A new report is reigniting scrutiny of the United Nations Relief and Works Agency (UNRWA), alleging that the U.N. body knowingly employed Hamas operatives as teachers and principals and allowed the terror group to entrench itself across the agency’s school system.
The 56-page report, published Wednesday by Geneva-based NGO U.N. Watch, claims that UNRWA’s schools in Gaza and Lebanon have been “hijacked by Hamas and turned into incubators of hate.” The group’s director, Hillel Neuer, charged that “for years, governments have been writing billion-dollar checks to UNRWA believing they were investing in peace and tolerance. Our investigation reveals the shocking truth: donor states are financing terror by proxy.”

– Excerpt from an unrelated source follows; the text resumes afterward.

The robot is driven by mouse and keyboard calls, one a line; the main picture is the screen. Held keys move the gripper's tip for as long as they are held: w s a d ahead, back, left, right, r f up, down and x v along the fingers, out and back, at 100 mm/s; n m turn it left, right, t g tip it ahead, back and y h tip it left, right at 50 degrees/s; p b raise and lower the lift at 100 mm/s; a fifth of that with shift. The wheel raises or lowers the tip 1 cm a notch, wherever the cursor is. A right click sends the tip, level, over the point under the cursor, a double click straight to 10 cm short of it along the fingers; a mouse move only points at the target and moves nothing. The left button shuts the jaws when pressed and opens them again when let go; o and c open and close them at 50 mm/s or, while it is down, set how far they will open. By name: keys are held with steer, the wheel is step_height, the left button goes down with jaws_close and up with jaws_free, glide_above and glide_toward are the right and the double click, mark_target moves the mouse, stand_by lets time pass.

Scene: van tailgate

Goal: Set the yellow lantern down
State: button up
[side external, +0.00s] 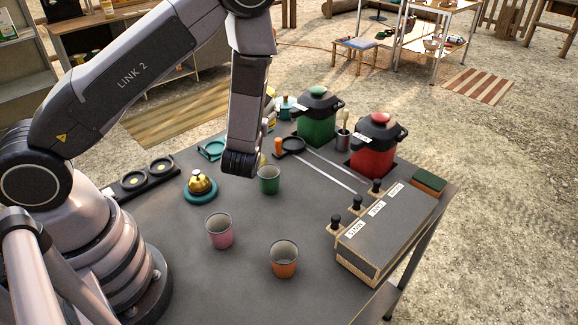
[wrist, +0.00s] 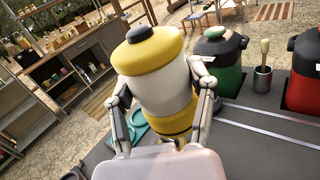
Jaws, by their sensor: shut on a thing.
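The yellow lantern (wrist: 158,48), with a yellow cap, dark knob, pale body and yellow base, fills the middle of the wrist view. My gripper (wrist: 163,88) is shut on it, with one finger on each side of the pale body. It looks upright or slightly tilted. In the side view the arm hides most of the lantern; only slivers of yellow (side external: 270,92) show beside the link. I cannot tell whether its base touches the table. A teal holder (side external: 212,150) lies on the table close by; part of it shows in the wrist view (wrist: 136,126).
The grey table (side external: 330,215) holds a green pot (side external: 317,126), a red pot (side external: 375,152), and green (side external: 269,184), pink (side external: 220,235) and orange (side external: 284,265) cups.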

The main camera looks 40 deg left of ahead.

The findings line up with long-standing Israeli intelligence assessments. According to the report, at least 15% of senior UNRWA educators in Gaza are members of Hamas or Palestinian Islamic Jihad. The agency’s staff structure—30,000 employees, with only 120 international officials—has left local unions dominated by Hamas effectively in control of curriculum, hiring, and school governance.
The report, titled “Schools in the Grip of Terror: How UNRWA Allowed Hamas Chiefs to Control Its Education System,” also highlights case studies. It points to the 2021 ouster of Matthias Schmale, then the agency’s Gaza chief, after he expressed mild support for Israel in a media interview. Within 10 days, Hamas-linked union leaders had forced him out. Meanwhile, Suhail al-Hindi, a senior Hamas figure long linked to the UNRWA teachers’ union, kept his post for years and even appeared publicly alongside Hamas leaders.
The investigation also notes that some of the most notorious Palestinian terrorists—including perpetrators of the 1972 Munich Massacre and Mohammed Deif, the late commander of Hamas’s Al-Qassam Brigades—emerged from UNRWA’s schools.
The agency, founded in 1949, has long drawn criticism from Israel and its allies, who accuse it of perpetuating conflict by embedding Palestinian refugees and their descendants in a separate system. The new report argues that the problem is not negligence but institutional capture: “UNRWA has handed children over to the very operatives who recruit child soldiers, glorify suicide bombers, and preach the annihilation of a U.N. member state,” it states.
Western donors provide roughly $1 billion annually, and recent revelations about Hamas infiltration into UNRWA staff have already sparked debates in Washington, Brussels, and Jerusalem over whether funding should continue.